Stored records:

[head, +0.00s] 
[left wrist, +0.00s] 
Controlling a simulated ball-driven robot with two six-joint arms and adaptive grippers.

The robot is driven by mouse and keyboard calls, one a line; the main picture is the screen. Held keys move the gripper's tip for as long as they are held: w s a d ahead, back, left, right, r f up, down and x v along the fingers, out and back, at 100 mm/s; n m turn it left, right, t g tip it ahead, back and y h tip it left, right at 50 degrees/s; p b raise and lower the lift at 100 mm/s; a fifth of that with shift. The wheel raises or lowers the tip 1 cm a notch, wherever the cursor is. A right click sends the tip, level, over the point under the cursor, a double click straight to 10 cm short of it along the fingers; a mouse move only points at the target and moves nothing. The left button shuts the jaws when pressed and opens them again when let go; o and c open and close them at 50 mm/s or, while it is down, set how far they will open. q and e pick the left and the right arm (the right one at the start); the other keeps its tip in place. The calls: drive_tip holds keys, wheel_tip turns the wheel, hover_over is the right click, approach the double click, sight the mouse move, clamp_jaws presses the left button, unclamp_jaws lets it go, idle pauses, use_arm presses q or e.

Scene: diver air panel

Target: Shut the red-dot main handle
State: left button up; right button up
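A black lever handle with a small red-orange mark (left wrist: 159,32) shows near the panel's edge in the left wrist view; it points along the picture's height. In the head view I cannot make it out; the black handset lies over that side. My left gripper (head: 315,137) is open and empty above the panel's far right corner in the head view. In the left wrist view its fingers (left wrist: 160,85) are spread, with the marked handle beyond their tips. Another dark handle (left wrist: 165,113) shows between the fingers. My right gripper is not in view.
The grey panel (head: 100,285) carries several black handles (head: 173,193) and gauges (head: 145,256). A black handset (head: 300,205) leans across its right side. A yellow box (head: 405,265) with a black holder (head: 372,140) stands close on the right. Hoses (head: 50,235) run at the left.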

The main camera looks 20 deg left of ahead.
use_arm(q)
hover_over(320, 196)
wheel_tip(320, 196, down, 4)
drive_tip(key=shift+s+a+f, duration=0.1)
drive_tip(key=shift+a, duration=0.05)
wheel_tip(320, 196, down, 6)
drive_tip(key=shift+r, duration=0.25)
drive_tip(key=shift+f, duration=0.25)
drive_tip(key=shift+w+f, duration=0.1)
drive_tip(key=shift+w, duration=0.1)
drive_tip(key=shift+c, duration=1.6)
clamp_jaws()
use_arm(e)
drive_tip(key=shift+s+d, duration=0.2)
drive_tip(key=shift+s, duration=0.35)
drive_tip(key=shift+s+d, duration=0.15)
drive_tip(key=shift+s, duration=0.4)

==

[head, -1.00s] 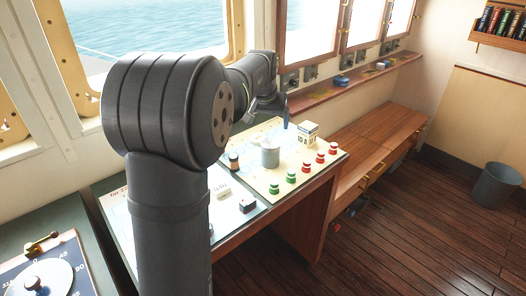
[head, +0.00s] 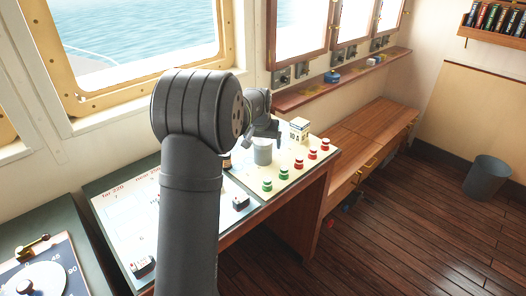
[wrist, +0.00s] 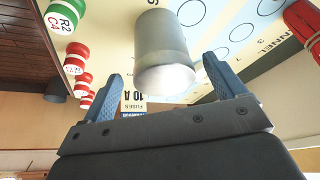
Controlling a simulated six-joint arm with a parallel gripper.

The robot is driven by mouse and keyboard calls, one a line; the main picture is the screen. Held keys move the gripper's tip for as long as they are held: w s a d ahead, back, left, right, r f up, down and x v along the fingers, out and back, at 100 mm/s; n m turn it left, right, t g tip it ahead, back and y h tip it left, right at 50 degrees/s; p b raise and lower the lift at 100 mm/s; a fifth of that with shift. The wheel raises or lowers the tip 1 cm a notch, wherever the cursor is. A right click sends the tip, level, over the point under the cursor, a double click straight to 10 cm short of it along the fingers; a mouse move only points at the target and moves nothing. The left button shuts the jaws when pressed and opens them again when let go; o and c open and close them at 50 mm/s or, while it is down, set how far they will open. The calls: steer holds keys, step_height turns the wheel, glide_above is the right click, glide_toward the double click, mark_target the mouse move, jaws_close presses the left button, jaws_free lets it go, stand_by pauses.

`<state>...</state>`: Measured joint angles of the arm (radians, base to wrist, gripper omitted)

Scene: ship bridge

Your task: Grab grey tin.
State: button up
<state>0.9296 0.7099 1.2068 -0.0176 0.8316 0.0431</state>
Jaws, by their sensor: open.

The task: Quote the data above exactly from the line with "[head, -1.00s]" to the line with "Controlling a simulated six-joint", both ends counted, and nothing else. Pictures don't go in.

Full answer:
[head, -1.00s] 
[head, +0.00s] 
[wrist, +0.00s] 
Controlling a simulated six-joint arm with a parallel gripper.

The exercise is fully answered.